(Collected data)
★ ★ ★
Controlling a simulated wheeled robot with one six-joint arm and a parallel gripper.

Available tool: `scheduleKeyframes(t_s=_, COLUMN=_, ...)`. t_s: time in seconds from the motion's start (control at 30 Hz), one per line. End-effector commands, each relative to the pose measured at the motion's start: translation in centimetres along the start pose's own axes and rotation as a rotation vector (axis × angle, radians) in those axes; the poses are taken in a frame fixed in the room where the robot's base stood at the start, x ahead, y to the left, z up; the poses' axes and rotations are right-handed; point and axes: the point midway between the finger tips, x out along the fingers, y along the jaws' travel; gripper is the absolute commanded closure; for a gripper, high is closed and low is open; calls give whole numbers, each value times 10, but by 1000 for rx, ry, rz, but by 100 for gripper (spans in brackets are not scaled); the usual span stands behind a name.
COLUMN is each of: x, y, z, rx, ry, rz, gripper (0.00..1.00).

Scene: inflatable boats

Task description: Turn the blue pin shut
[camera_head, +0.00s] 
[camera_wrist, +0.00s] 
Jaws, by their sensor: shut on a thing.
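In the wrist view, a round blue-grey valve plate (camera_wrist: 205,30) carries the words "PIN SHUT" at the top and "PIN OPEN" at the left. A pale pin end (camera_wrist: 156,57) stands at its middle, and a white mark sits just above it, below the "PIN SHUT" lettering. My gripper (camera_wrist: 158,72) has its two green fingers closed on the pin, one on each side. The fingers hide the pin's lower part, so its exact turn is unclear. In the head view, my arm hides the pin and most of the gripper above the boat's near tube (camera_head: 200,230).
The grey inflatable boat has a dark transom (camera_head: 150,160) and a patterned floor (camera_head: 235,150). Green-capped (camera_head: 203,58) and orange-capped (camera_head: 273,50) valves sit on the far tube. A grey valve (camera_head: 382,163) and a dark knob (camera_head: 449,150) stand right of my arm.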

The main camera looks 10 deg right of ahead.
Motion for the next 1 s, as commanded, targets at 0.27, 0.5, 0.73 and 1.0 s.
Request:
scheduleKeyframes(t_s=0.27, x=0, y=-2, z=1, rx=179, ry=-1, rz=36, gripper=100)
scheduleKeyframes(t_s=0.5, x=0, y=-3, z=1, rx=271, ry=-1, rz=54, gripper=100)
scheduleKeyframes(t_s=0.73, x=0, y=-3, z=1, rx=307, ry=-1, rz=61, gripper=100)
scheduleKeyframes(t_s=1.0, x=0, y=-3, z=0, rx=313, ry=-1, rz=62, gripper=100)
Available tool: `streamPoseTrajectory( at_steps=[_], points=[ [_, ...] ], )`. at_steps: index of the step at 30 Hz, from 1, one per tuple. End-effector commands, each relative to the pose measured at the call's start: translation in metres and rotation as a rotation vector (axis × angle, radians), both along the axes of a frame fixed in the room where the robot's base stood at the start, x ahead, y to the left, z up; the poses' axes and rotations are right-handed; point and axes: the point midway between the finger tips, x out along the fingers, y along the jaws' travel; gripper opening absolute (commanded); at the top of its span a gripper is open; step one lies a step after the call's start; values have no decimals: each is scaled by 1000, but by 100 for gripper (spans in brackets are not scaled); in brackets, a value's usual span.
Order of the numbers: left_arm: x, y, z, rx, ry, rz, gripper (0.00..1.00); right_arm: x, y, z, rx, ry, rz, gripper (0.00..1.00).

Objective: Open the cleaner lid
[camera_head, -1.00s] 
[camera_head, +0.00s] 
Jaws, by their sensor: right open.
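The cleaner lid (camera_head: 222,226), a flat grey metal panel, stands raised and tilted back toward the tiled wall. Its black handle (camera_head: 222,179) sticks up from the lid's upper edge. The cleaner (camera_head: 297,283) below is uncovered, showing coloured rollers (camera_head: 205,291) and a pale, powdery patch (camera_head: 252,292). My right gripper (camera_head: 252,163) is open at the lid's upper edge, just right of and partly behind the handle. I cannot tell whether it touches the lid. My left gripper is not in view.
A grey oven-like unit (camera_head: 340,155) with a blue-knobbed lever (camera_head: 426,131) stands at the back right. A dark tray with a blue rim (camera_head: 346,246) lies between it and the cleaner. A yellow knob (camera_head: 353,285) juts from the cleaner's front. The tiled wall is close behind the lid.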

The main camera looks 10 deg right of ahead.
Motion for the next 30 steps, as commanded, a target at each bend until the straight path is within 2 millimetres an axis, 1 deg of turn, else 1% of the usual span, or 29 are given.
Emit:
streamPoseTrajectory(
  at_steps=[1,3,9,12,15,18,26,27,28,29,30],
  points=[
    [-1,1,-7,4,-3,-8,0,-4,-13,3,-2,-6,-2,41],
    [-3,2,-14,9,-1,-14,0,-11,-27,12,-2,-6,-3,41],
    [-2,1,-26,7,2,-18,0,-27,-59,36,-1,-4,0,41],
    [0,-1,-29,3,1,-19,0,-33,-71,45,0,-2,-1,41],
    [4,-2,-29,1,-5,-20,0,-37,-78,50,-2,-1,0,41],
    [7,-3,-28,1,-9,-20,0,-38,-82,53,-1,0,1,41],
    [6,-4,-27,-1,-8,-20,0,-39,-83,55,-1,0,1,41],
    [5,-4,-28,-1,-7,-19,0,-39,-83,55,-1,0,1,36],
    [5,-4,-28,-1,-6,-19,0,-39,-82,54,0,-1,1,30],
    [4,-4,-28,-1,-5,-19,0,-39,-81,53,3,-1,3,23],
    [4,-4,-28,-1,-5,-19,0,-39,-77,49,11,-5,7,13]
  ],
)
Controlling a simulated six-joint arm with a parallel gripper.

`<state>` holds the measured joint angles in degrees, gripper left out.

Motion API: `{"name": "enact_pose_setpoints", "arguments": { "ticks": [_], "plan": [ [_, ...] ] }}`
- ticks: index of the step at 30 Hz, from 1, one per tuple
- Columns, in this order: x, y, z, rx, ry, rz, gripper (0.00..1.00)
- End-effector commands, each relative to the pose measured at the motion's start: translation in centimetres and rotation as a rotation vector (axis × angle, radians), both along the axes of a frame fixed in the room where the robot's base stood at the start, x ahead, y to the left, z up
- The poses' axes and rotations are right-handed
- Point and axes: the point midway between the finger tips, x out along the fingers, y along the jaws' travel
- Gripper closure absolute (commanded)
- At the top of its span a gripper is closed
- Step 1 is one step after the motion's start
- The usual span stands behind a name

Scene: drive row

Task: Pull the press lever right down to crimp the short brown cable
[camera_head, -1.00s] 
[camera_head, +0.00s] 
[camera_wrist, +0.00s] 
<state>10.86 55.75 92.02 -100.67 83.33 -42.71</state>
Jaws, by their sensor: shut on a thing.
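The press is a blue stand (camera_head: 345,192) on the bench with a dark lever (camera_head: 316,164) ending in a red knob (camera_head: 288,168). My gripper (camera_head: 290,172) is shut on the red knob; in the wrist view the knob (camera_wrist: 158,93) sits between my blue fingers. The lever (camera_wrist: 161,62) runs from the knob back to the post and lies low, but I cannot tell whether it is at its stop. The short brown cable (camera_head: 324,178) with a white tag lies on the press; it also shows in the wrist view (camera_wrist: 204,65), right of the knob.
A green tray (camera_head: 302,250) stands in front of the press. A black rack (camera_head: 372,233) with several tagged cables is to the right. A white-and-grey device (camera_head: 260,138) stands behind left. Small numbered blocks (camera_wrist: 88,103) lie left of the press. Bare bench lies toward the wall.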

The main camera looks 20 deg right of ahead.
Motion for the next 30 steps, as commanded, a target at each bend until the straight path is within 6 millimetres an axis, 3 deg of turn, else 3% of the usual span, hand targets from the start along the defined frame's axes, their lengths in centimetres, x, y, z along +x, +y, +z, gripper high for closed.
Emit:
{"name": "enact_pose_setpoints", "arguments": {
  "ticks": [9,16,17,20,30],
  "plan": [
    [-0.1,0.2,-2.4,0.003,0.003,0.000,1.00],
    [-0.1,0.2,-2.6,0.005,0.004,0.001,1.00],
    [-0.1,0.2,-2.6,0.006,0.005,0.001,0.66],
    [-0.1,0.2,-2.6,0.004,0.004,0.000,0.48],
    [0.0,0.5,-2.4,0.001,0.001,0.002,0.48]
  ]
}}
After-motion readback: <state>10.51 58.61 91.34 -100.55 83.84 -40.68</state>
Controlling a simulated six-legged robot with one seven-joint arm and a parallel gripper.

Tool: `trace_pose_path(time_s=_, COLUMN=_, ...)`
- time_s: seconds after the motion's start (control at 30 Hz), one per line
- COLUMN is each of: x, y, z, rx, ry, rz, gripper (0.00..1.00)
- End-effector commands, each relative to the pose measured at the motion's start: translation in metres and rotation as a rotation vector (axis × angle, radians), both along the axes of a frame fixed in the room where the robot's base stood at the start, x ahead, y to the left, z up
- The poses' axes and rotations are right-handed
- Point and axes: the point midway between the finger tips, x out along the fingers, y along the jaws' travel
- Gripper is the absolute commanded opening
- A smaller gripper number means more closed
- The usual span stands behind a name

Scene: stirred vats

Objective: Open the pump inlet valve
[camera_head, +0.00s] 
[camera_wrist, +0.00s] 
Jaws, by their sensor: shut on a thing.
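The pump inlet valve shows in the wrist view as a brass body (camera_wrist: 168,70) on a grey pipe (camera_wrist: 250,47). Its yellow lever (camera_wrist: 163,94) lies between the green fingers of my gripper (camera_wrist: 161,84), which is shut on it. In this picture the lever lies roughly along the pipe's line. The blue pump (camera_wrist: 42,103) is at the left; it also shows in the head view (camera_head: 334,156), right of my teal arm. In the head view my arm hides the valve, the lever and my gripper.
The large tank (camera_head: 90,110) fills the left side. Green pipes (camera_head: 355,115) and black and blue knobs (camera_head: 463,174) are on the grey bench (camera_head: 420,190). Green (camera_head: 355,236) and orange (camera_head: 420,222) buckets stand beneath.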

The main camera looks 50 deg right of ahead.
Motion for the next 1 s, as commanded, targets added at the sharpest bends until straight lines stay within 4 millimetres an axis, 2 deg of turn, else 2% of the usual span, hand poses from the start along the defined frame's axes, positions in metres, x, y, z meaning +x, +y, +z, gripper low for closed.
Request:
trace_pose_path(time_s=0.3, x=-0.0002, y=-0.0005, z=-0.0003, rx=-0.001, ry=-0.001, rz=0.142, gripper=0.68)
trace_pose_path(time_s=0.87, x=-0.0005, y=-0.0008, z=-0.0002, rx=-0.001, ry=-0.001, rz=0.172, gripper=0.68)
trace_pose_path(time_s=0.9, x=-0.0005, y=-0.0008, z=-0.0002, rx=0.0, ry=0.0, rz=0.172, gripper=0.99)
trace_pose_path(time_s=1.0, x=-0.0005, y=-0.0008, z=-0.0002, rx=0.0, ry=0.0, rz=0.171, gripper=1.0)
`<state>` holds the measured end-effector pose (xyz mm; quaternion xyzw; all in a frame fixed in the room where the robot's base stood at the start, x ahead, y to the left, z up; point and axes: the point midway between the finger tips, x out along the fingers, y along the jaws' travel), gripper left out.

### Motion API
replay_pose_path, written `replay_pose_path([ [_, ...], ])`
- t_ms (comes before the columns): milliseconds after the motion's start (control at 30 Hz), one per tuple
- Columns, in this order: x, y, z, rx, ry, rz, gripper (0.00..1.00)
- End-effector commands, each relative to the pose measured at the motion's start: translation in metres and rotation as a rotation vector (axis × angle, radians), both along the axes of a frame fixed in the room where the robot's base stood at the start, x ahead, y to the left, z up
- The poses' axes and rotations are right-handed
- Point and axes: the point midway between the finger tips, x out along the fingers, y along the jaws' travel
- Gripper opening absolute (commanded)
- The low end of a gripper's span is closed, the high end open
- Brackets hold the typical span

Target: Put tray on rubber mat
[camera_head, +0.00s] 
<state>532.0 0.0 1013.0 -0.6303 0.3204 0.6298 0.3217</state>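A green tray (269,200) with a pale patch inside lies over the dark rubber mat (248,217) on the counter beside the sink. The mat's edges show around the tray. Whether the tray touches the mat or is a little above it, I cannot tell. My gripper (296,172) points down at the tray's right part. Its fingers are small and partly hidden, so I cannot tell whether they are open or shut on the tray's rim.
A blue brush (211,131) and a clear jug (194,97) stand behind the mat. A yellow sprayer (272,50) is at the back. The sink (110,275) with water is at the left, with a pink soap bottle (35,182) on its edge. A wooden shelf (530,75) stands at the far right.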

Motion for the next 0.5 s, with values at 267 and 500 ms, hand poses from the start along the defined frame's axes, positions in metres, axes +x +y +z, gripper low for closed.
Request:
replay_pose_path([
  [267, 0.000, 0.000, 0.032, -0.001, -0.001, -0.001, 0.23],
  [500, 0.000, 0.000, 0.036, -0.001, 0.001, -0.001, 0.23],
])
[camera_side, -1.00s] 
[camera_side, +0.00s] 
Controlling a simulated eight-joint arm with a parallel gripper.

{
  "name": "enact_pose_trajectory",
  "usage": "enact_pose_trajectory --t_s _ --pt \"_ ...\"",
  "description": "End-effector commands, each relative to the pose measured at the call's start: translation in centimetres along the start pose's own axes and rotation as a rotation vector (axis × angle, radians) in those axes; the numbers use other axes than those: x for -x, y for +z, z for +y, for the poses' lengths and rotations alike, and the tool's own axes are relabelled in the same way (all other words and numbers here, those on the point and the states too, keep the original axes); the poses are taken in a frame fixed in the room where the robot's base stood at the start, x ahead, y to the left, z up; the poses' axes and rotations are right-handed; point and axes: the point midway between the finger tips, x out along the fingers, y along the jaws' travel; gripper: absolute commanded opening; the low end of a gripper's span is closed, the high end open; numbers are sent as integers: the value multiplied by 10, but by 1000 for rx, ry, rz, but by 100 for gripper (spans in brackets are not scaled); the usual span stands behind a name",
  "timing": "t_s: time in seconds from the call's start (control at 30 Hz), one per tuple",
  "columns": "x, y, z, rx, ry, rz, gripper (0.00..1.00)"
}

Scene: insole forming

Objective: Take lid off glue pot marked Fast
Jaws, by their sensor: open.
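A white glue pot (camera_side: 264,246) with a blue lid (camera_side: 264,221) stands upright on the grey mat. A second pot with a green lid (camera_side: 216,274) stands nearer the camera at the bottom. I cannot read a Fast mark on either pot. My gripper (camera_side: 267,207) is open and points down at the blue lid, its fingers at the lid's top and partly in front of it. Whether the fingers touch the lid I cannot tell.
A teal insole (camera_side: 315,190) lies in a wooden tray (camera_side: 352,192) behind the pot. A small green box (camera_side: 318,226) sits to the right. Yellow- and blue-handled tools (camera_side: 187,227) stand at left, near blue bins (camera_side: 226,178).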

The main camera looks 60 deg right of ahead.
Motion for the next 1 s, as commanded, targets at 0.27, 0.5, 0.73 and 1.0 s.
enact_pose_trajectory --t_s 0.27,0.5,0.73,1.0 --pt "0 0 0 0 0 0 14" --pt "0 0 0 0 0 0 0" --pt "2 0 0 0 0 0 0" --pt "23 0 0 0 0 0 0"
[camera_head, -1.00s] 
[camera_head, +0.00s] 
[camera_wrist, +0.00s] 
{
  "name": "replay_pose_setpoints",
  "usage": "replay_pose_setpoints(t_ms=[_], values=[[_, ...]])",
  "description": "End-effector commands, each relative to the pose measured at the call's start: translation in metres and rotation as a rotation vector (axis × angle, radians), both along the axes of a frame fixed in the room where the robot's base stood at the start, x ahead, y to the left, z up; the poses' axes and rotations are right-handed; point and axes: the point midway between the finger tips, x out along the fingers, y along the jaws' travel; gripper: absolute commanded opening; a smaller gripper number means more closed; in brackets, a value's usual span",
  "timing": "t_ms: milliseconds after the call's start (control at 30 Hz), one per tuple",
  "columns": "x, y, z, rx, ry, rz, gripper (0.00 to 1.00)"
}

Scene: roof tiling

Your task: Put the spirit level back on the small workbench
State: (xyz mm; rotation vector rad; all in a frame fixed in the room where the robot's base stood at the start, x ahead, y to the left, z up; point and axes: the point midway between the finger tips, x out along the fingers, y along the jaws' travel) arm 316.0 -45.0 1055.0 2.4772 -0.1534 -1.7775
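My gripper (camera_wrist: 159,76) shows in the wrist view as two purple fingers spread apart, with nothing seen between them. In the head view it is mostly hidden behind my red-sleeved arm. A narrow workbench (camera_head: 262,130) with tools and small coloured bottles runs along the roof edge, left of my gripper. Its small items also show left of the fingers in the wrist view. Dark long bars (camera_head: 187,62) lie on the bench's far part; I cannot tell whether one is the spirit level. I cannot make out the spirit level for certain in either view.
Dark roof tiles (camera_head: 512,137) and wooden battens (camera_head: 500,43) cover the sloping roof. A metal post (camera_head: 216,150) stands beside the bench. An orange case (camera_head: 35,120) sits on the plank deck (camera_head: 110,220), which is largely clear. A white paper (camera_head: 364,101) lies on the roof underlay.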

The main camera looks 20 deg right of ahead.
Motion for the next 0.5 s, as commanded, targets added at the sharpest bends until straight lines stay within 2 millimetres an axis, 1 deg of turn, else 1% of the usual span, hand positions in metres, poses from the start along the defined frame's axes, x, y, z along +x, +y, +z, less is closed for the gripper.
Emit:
★ ★ ★
Task directions: Identify each line containing the string "within" and copy it out.

Exercise answer:
Motion for the next 30 steps, as commanded, a target at each bend until the straight path is within 2 millimetres an axis, 1 deg of turn, else 1% of the usual span, or 29 are given.
Motion for the next 30 steps, as commanded, a target at each bend until the straight path is within 6 millimetres an axis, 3 deg of turn, else 3% of the usual span, hand targets from the start along the defined frame's axes, their lengths in centimetres, x, y, z along +x, +y, +z, gripper high for closed.
Motion for the next 1 s, as commanded, targets added at the sharpest bends until straight lines stay within 4 millimetres an axis, 2 deg of turn, else 2% of the usual span, hand poses from the start along the defined frame's axes, positions in metres, x, y, z meaning +x, +y, +z, gripper low for closed.
Motion for the next 0.5 s, as commanded, targets added at the sharpest bends until straight lines stay within 2 millimetres an axis, 1 deg of turn, else 1% of the usual span, hand positions in metres, poses from the start along the defined frame's axes, x, y, z along +x, +y, +z, less is closed for the gripper.

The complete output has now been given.